> [Work to be completed]
Locate every line below that contains the word "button" and copy it.

> [Data block]
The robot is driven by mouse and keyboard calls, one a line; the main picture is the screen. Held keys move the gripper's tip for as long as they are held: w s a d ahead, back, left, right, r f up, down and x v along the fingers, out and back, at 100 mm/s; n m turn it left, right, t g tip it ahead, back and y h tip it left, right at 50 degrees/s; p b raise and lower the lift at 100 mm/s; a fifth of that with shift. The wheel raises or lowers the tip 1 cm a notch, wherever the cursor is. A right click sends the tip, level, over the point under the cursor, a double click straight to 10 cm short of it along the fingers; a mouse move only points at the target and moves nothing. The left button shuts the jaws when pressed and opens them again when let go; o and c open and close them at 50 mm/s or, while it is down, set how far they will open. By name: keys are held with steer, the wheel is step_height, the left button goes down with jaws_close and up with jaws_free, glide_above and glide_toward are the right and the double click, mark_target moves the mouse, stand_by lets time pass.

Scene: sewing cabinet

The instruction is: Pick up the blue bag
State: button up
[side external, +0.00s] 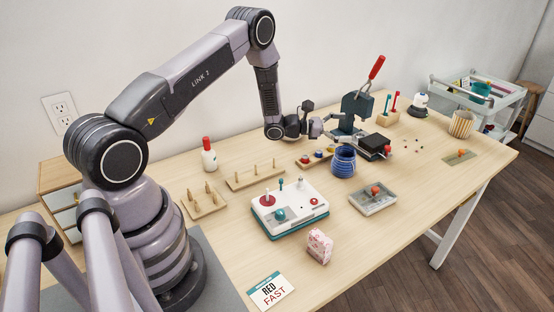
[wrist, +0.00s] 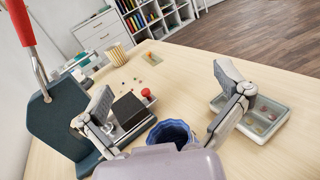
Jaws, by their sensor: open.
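The blue bag (side external: 343,162) stands upright on the table, round and ribbed with an open top, just in front of the dark hand press. In the wrist view the bag (wrist: 172,131) shows low in the middle, partly hidden by my gripper's pale body. My gripper (side external: 318,122) is open and empty, above and slightly left of the bag in the side view. In the wrist view its two fingers are spread wide (wrist: 165,88), one on each side of the bag. No contact with the bag shows.
The dark press (side external: 357,108) with its red-handled lever stands close behind the bag. A clear-lidded tray (side external: 372,199) lies to its front right, and a white device with knobs (side external: 290,213) to its front left.

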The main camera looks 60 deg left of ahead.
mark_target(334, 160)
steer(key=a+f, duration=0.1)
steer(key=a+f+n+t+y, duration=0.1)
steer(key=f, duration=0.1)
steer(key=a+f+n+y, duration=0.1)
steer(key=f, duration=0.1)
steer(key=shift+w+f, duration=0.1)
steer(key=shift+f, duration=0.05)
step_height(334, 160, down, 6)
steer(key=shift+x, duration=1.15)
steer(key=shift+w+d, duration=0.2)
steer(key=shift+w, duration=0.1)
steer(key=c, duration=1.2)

> [Full response]
The robot is driven by mouse and keyboard calls, one a line; the main picture is the screen. Held keys move the gripper's tip for as long as they are held: w s a d ahead, back, left, right, r f up, down and x v along the fingers, out and back, at 100 mm/s; n m turn it left, right, t g tip it ahead, back and y h tip it left, right at 50 degrees/s; p b raise and lower the lift at 100 mm/s; a fifth of that with shift. The wheel raises or lowers the tip 1 cm a notch, wherever the cursor is. A right click sends the tip, level, over the point under the cursor, a double click straight to 10 cm short of it along the fingers; a mouse move only points at the target and moves nothing. The left button shuts the jaws when pressed and opens them again when let go; o and c open and close them at 50 mm/s or, while it is down, set how far they will open. By name: keys are held with steer, the wheel is step_height, the left button goes down with jaws_close and up with jaws_free, glide_above and glide_toward are the right and the double click, mark_target moves the mouse, stand_by lets time pass.
State: button up

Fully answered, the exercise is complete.